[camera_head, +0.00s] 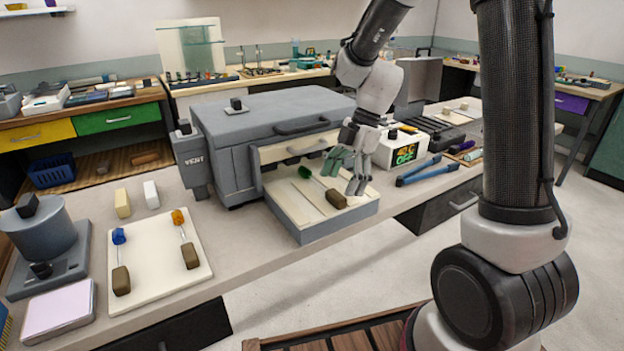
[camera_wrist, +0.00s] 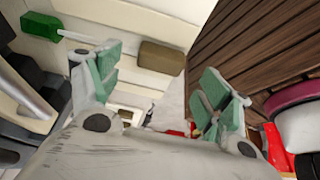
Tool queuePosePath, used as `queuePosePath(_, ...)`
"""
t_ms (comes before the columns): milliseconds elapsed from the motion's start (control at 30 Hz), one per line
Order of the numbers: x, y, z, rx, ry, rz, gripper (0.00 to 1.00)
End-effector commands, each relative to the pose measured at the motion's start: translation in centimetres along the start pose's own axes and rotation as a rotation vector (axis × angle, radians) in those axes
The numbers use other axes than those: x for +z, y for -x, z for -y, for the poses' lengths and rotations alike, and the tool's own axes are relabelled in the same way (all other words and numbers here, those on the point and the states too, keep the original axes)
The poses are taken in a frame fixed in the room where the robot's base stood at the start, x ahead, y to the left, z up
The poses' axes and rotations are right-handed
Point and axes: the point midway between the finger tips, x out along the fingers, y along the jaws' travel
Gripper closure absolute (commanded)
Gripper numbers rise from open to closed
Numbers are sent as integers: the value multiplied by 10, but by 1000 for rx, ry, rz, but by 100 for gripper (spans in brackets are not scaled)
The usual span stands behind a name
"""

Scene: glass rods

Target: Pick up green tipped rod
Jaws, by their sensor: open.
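The green-tipped rod (camera_head: 318,185) lies in the open, cream-lined drawer (camera_head: 283,208) of the grey oven. Its green tip is toward the back left and its brown block end toward the front. In the wrist view the rod (camera_wrist: 76,36) lies across the upper left, with the brown block (camera_wrist: 161,57) near the top middle. My gripper (camera_head: 345,174) is open and empty, above the right part of the drawer. I cannot tell the exact height gap.
The grey oven (camera_head: 260,120) stands behind the drawer. A white tray (camera_head: 160,265) at left holds a blue-tipped and an orange-tipped rod. A display box (camera_head: 400,150) and blue-handled tool (camera_head: 420,172) lie right of the drawer. A slatted wooden surface (camera_wrist: 250,45) is beside the drawer.

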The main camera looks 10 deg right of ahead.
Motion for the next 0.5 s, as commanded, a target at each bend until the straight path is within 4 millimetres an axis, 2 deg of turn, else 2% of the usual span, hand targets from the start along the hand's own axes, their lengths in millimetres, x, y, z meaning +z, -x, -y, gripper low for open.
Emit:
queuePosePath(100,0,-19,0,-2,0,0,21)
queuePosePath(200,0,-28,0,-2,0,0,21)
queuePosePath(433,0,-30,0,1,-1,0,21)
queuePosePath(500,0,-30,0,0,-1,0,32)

# # # # #

**WHAT IS ASKED:**
Quote, please, every line of the material above from its start through the line that has "Order of the", reproducing the words exactly and dropping any images.

**FINISHED TASK:**
[camera_head, +0.00s] 
[camera_wrist, +0.00s] 
Tool queuePosePath, used as `queuePosePath(_, ...)`
"""
t_ms (comes before the columns): milliseconds elapsed from the motion's start (control at 30 Hz), one per line
Order of the numbers: x, y, z, rx, ry, rz, gripper (0.00 to 1.00)

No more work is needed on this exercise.